___ Supplied material
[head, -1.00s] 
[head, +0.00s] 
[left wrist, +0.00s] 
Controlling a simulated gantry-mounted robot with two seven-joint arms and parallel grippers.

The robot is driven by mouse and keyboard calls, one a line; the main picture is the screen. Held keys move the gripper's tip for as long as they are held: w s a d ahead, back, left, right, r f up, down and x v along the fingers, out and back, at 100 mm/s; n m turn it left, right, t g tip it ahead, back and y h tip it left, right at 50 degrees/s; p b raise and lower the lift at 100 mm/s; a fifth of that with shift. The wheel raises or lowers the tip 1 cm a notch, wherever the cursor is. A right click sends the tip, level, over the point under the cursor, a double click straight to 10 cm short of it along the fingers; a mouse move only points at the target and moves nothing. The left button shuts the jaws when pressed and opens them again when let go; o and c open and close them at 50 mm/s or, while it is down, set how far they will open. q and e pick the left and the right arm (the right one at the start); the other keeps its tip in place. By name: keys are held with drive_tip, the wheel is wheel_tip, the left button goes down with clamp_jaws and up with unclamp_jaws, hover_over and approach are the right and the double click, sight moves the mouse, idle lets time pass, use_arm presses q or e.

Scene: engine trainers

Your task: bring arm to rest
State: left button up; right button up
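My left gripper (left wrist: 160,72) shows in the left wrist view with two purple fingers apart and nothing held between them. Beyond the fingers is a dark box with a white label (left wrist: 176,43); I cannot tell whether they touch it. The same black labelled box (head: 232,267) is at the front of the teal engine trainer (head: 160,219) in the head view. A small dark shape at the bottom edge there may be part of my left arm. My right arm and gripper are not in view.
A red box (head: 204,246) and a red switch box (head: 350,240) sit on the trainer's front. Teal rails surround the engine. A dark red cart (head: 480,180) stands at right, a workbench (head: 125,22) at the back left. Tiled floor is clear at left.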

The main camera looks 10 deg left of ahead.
______
Exercise goal = Within the material above, transcribe exactly the lines that run from the line holding "[left wrist, +0.00s]" through the line holding "Controlling a simulated".

Solution below =
[left wrist, +0.00s] 
Controlling a simulated gantry-mounted robot with two seven-joint arms and parallel grippers.

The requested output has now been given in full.